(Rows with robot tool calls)
++++

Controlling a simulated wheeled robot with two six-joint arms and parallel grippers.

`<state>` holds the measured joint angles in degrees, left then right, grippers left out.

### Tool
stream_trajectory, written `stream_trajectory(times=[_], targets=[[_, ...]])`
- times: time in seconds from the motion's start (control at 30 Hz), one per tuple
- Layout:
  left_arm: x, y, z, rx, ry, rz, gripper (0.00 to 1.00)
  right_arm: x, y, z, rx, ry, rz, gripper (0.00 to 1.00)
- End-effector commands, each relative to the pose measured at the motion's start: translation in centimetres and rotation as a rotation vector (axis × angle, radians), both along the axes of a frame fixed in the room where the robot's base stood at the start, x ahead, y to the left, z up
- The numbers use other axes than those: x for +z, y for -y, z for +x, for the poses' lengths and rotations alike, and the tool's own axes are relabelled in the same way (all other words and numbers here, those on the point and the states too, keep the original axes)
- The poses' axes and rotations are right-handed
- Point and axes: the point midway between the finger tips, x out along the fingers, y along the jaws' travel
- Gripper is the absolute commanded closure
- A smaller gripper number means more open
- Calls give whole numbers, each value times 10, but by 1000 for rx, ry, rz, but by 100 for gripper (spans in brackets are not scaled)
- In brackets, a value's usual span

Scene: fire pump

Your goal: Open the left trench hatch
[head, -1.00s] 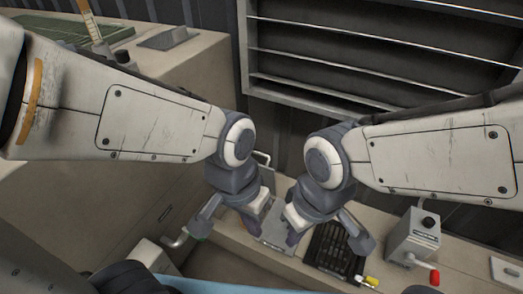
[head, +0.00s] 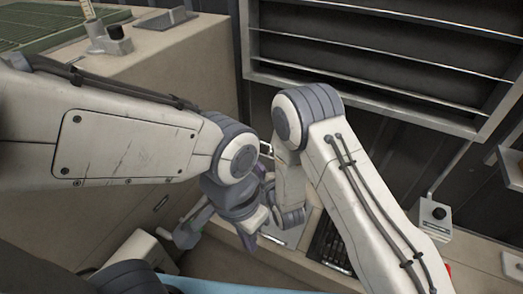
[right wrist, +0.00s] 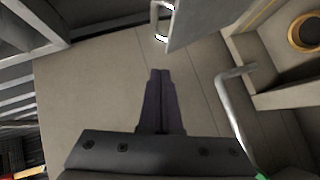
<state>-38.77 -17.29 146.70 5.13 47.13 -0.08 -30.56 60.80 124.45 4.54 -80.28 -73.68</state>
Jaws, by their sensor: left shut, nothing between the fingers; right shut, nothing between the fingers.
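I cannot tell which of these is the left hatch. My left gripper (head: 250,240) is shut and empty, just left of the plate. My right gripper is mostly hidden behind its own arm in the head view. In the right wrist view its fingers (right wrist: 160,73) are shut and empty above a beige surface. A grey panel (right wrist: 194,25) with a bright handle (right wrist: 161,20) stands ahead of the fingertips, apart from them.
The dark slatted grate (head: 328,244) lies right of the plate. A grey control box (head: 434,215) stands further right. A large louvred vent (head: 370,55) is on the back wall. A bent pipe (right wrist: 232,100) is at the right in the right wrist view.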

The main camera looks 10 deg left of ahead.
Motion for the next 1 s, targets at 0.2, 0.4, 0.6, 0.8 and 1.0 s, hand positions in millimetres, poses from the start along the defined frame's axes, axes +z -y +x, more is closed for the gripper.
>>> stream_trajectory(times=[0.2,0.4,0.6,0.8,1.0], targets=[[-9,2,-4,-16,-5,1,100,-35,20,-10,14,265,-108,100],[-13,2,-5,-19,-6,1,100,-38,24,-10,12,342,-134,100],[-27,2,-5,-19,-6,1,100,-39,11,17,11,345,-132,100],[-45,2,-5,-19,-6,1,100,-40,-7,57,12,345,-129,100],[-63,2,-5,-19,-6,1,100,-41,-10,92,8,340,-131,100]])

++++

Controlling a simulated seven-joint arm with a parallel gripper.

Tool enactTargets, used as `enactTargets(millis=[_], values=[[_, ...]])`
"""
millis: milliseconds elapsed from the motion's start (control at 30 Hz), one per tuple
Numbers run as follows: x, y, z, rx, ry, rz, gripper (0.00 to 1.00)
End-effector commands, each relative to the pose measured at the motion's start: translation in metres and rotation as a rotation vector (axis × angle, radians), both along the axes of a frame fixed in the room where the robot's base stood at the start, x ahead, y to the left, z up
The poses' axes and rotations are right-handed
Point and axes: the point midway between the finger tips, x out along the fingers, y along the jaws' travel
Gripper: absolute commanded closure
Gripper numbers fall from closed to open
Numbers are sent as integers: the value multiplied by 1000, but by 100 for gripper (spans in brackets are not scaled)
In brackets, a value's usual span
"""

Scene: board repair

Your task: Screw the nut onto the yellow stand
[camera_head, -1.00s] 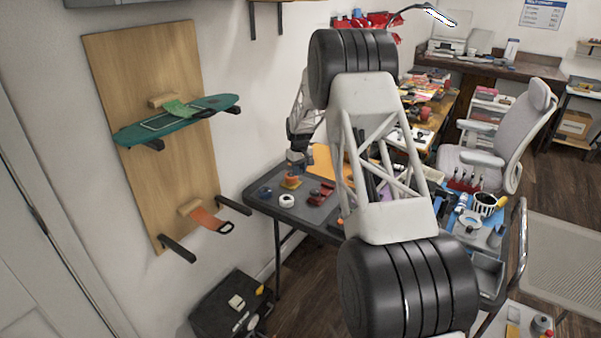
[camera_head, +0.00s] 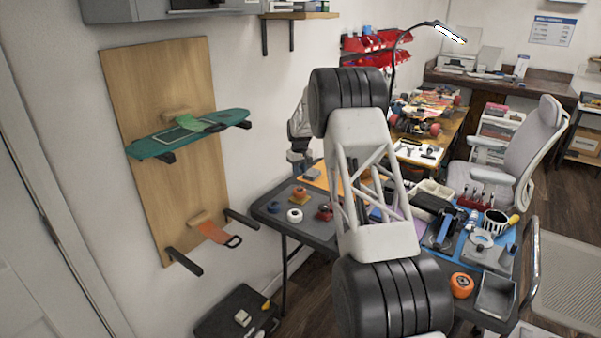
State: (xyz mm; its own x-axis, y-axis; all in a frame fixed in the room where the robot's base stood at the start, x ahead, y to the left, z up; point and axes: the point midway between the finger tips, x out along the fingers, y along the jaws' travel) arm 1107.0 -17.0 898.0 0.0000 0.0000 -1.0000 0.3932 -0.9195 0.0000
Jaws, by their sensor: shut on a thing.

++++

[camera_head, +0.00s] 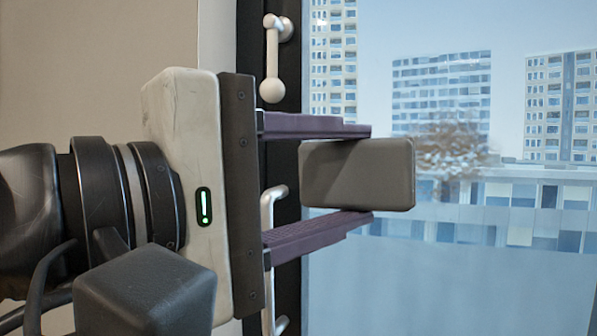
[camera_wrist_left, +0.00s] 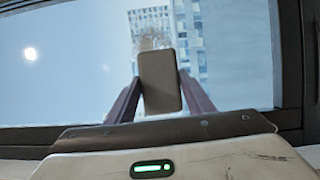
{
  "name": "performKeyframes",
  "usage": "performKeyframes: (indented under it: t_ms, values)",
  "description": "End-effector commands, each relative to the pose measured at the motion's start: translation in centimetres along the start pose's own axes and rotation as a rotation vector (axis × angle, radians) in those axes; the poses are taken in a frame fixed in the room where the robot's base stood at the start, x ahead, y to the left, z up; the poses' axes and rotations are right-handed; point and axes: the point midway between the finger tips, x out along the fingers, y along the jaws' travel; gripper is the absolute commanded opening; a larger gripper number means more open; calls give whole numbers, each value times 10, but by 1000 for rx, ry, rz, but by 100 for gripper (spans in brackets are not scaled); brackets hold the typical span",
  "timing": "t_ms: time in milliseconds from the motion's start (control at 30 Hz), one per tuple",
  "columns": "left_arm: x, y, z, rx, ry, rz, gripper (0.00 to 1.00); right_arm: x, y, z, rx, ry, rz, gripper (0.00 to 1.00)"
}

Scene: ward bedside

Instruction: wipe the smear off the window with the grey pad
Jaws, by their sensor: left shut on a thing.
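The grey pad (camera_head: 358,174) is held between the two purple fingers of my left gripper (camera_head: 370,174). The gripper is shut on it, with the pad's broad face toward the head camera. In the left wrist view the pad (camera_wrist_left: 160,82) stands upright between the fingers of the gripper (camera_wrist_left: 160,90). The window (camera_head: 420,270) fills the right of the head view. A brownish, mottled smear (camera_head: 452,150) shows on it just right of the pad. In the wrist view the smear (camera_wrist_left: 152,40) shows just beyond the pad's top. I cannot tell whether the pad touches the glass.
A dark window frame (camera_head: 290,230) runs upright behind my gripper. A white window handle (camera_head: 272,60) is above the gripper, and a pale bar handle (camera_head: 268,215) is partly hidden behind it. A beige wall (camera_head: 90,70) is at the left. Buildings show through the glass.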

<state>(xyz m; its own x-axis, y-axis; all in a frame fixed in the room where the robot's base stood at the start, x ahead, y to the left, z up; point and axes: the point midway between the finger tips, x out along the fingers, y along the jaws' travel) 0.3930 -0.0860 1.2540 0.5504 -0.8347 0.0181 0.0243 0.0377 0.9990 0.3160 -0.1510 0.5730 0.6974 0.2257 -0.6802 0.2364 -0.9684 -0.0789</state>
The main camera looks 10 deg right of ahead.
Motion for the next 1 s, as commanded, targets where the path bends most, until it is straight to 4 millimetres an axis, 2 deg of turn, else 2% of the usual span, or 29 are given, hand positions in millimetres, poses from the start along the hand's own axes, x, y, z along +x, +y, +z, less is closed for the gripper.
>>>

++++

### Aim of the task
Select and copy every line from the records that includes the word "parallel".

### Solution for this problem
Controlling a simulated wheeled robot with two six-joint arms and parallel grippers.
Controlling a simulated seven-joint arm with a parallel gripper.

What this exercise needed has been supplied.